EXERCISE BRIEF — In the listing that follows, retype every line from the first through the one containing "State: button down". Pictures are to be left out.

INFORMATION SHOWN —
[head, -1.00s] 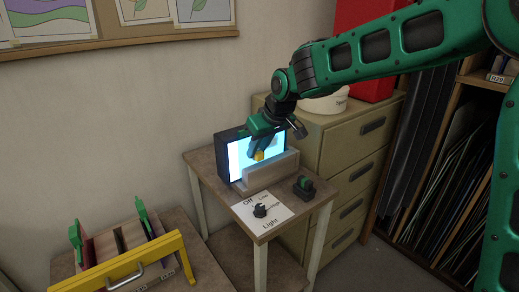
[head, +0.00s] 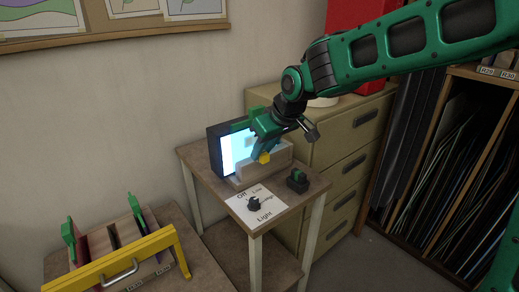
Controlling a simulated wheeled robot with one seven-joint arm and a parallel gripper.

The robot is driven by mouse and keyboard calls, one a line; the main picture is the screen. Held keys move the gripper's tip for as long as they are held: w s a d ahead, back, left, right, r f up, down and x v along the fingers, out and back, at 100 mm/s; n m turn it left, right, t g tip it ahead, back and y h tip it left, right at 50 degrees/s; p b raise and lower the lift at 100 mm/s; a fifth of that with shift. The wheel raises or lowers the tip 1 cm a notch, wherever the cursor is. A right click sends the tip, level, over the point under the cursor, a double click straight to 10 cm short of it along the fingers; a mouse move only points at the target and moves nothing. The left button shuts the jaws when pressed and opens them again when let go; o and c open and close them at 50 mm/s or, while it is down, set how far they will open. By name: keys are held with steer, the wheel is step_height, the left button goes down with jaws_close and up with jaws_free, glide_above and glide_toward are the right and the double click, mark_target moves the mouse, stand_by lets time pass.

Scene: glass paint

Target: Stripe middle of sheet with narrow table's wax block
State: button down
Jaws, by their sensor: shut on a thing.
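A small yellow block (head: 263,158), which looks like the wax block, shows at the fingertips of my gripper (head: 261,150). My gripper is shut on it and points down in front of the lit panel. The bright panel (head: 229,152) stands upright in a dark frame on the narrow table (head: 208,180). The sheet cannot be told apart from the glowing face, and my gripper hides part of that face. Whether the block touches the panel cannot be told.
A pale ledge (head: 275,167) stands in front of the panel. A black knob (head: 253,203) on a "Light" card and a dark holder with a green piece (head: 297,180) are nearer. A yellow-handled rack (head: 125,262) is at lower left, a drawer cabinet (head: 350,145) behind.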

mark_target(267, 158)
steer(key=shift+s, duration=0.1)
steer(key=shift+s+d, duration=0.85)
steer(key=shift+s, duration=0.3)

COMPLETE OUTPUT —
[head, -1.00s] 
[head, +0.00s] 
Controlling a simulated wheeled robot with one seven-joint arm and a parallel gripper.

The robot is driven by mouse and keyboard calls, one a line; the main picture is the screen. Held keys move the gripper's tip for as long as they are held: w s a d ahead, back, left, right, r f up, down and x v along the fingers, out and back, at 100 mm/s; n m turn it left, right, t g tip it ahead, back and y h tip it left, right at 50 degrees/s; p b raise and lower the lift at 100 mm/s; a fifth of that with shift. The wheel raises or lowers the tip 1 cm a notch, wherever the cursor is. A right click sends the tip, level, over the point under the cursor, a double click straight to 10 cm short of it along the fingers; a mouse move only points at the target and moves nothing. The left button shuts the jaws when pressed and opens them again when let go; o and c open and close them at 50 mm/s or, while it is down, set how far they will open. By name: keys are held with steer, the wheel is step_height, the left button goes down with jaws_close and up with jaws_free, glide_above and glide_toward are the right and the double click, mark_target moves the mouse, stand_by lets time pass.

Scene: glass paint

Target: Stripe middle of sheet with narrow table's wax block
State: button down

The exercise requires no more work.